Les expériences de transition démocratique ont été examinées notamment en Espagne et dans les pays est-européens. D’après les participants à la conférence, ces transitions ont été un succès puisque tous ces pays bénéficient actuellement d’une véritable démocratie. Pour le cas de l’Espagne, a été mis en exergue le rôle du Roi Juan Carlos et des deux partis politiques majeurs, qui ont su capter la voix des électeurs espagnols et combattre la balkanisation du champ politique. Pour le cas des pays de l’Est européen, c’est surtout l’aide multiforme de l’Union européenne, et leur adhésion à l’Union, qui expliquent le succès de la transition démocratique. Evidemment le cas des pays méditerranéens arabes est différent, et chaque pays a ses propres spécificités. Cependant, ce qui caractérise l’ensemble de ces pays arabes, est l’existence d’une mouvance islamiste dont il est difficile d’évaluer l’impact pour le moment. Un autre danger menace la démocratisation des pays arabes méditerranéens, c’est le retour possible de l’autoritarisme sous une forme ou une autre. Cependant l’évolution des différentes sociétés, marquée par le rôle grandissent des jeunes, des femmes et de la société civile, permet d’espérer que les pays arabes méditerranéens réussissent également leur transition démocratique.
Le Printemps arabe n’a pas laissé indifférent le reste du monde. C’est l’Europe, du fait de sa proximité géographique et historique, qui a réagi le plus intensément. D’abord sur le plan militaire, en participant activement aux opérations aériennes de l’OTAN en Libye. Puis sur le plan économique, en procédant à une révision de la Politique de Voisinage, donnant plus d’importance à l’aide et au soutien des pays sud-méditerranéens. Il est question également de relancer l’Union pour la Méditerranée, par la promotion de projets régionaux qui pourraient impliquer plusieurs pays de la région. L’autre intervenant majeur a été la Turquie, dont l’objectif est d’étendre son influence en Méditerranée, pour pallier aux difficultés d’adhésion à l’Union européenne. Il est évident que la Turquie, par son importance stratégique et économique, jouera un rôle de plus en plus grand dans la région méditerranéenne. Par contre, il a été noté la perte d’influence dans la région des Etats-Unis d’Amérique, qui semblent concentrer leurs efforts sur les problèmes économiques internes, et sur l’Afghanistan et l’Irak où ils sont lourdement engagés militairement. Quant aux pays BRIC : Brésil, Russie, Inde, Chine, ils sont restés dans une certain réserve par rapport au Printemps arabe.

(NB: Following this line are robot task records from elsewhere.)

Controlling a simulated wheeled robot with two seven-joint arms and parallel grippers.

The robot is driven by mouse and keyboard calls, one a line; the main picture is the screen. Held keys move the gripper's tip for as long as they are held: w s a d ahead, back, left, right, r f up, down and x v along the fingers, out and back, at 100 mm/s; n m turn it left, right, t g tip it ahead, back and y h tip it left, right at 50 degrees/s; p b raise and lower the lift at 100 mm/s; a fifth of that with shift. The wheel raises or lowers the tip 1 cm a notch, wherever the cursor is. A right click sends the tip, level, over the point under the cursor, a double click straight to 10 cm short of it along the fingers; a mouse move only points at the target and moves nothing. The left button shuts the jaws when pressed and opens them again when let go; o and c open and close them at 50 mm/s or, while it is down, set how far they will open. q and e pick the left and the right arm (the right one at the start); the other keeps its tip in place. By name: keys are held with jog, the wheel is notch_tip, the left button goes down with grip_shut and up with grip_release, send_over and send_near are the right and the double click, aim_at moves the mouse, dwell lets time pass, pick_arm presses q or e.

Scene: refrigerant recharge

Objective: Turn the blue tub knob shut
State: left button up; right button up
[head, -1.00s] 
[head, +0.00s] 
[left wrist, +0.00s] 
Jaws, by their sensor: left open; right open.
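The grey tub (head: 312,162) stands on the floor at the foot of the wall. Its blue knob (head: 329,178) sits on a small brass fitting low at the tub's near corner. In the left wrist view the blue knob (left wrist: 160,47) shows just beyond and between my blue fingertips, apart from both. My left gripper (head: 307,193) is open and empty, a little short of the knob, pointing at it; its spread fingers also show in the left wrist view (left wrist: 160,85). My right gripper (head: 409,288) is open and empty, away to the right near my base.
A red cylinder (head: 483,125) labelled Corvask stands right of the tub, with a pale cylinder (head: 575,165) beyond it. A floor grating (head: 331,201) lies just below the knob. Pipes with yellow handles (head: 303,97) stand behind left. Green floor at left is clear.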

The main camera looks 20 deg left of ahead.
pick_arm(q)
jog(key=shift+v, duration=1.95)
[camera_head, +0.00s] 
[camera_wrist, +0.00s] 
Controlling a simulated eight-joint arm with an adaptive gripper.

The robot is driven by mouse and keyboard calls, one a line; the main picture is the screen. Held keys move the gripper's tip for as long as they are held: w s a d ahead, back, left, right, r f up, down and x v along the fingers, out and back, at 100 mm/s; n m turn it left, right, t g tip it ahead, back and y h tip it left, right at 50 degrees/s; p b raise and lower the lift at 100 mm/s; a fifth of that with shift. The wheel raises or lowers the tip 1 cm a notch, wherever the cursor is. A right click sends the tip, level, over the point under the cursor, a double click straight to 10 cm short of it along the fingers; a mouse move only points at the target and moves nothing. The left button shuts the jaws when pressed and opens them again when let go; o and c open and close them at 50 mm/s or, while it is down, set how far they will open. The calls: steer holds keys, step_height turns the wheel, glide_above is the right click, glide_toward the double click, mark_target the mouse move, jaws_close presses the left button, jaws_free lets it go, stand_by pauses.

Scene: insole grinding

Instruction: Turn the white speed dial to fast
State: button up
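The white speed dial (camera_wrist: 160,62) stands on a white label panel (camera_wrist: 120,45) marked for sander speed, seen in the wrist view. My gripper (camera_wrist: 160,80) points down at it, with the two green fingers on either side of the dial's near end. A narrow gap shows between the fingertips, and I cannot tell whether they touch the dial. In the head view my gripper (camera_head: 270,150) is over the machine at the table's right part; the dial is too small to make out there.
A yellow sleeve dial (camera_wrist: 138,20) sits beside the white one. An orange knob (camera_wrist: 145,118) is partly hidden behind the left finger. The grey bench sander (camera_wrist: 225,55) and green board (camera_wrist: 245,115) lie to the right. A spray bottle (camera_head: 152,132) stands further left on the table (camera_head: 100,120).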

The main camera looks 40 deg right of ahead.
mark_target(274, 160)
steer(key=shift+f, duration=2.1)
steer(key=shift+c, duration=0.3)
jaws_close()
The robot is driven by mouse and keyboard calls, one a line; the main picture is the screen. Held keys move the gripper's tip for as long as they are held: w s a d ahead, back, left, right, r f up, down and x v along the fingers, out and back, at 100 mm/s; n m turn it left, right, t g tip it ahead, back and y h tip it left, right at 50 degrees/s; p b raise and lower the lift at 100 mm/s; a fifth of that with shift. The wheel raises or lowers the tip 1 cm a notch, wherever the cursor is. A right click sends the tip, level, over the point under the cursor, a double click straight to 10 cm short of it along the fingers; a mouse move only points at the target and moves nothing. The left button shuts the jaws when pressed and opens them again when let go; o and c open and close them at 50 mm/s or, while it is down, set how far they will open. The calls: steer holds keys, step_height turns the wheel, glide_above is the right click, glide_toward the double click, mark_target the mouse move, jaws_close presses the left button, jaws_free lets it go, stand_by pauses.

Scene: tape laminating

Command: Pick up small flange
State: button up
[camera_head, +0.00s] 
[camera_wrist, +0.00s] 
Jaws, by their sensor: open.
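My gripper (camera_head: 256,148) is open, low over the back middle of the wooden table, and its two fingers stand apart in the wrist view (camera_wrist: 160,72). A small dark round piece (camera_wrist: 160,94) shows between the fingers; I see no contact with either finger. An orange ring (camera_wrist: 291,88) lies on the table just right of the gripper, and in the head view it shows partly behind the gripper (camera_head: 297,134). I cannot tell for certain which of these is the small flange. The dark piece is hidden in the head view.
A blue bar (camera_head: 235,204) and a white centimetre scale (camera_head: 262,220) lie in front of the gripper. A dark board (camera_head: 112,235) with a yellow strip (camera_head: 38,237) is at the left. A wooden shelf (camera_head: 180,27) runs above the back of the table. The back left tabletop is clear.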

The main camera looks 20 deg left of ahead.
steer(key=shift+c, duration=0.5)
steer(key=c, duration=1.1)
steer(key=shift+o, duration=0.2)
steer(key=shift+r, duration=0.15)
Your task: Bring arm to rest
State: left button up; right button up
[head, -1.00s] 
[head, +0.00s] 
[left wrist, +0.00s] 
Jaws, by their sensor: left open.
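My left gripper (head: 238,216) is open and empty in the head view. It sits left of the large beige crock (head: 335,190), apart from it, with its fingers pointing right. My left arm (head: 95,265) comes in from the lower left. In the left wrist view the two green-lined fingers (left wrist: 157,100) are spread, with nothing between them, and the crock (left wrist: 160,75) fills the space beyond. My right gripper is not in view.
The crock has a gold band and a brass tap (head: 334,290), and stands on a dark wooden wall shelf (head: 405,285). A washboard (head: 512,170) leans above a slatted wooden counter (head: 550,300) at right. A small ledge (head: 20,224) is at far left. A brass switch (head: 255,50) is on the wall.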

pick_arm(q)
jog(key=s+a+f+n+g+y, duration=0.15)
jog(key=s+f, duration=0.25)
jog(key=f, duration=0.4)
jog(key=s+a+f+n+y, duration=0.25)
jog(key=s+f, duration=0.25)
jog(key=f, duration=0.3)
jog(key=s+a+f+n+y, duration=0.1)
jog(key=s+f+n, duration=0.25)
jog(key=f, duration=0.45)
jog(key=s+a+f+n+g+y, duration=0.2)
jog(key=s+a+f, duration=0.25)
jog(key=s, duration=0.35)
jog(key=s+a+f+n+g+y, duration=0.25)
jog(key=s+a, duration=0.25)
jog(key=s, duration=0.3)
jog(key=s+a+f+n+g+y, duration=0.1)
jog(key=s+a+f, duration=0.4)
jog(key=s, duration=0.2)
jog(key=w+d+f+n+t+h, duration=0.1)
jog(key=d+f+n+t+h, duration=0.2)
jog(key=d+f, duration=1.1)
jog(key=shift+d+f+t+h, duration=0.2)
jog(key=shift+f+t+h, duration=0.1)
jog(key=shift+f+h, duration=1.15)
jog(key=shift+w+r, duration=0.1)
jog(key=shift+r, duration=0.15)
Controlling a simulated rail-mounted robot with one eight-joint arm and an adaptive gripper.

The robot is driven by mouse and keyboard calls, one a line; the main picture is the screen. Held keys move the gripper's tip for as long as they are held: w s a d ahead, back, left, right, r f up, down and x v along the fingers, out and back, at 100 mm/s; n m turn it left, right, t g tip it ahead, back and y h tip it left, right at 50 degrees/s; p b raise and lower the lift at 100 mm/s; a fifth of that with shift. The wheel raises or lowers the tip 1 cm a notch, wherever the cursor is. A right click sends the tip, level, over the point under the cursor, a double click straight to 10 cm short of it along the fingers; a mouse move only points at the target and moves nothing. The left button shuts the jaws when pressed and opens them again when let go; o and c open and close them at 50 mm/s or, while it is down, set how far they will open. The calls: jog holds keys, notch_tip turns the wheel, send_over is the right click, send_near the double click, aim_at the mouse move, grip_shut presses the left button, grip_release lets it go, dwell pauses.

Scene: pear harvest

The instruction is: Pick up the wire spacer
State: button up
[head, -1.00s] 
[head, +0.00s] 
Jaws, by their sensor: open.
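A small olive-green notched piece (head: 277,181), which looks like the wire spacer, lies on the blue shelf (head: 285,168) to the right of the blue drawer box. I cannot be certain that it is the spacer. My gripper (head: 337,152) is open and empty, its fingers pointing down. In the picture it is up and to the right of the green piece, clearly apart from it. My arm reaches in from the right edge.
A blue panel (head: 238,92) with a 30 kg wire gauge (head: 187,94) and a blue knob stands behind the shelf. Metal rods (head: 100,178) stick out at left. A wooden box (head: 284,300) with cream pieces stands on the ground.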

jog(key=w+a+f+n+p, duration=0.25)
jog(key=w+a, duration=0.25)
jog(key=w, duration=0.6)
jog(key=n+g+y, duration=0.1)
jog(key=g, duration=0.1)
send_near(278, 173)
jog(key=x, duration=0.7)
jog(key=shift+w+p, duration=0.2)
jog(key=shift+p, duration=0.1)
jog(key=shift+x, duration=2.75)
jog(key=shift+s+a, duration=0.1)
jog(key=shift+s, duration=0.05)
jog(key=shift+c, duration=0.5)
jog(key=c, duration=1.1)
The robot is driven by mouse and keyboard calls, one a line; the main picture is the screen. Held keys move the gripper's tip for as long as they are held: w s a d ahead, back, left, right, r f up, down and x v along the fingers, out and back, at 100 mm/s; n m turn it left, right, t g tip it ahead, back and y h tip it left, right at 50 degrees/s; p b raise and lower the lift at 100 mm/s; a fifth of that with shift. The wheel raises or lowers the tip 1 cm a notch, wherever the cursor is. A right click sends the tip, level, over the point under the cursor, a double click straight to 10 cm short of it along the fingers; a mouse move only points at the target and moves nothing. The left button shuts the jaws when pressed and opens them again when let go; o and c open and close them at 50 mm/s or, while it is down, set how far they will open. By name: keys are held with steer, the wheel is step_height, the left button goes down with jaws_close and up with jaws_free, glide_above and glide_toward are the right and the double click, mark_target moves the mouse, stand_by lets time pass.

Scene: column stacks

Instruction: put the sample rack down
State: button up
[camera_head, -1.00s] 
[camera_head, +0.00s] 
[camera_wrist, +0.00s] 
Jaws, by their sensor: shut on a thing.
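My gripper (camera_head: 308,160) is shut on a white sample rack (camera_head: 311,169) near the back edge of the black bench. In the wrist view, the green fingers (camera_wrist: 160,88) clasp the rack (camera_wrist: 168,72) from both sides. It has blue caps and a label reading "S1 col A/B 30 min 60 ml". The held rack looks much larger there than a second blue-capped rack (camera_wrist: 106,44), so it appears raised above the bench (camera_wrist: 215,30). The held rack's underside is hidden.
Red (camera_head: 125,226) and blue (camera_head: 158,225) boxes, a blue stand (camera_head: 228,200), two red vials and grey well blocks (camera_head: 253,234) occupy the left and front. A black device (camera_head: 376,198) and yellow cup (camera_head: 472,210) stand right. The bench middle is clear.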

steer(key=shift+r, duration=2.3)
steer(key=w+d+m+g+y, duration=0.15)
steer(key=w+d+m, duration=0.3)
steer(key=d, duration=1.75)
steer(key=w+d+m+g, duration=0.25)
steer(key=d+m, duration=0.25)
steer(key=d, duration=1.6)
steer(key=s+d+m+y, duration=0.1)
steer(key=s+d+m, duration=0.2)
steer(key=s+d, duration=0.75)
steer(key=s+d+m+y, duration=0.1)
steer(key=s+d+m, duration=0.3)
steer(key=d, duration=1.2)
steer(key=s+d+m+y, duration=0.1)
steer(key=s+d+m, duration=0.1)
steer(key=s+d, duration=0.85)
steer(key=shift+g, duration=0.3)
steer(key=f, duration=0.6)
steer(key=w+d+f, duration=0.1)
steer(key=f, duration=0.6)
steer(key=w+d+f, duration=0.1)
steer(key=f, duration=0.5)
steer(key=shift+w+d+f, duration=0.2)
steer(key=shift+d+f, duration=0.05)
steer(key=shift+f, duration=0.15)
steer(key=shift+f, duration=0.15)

En conclusion, on peut affirmer que le Printemps arabe a été une heures surprise initiée principalement par les peuples et la jeunesse de la région. Puisse ce Printemps aboutir une véritable démocratisation de tous les pays arabes. L’Europe et le monde entier doivent apporter leur aide à ce grand mouvement de libéralisation, afin qu’enfin les peuples arabes puissent vivre enfin dans la démocratie, la dignité et la prospérité.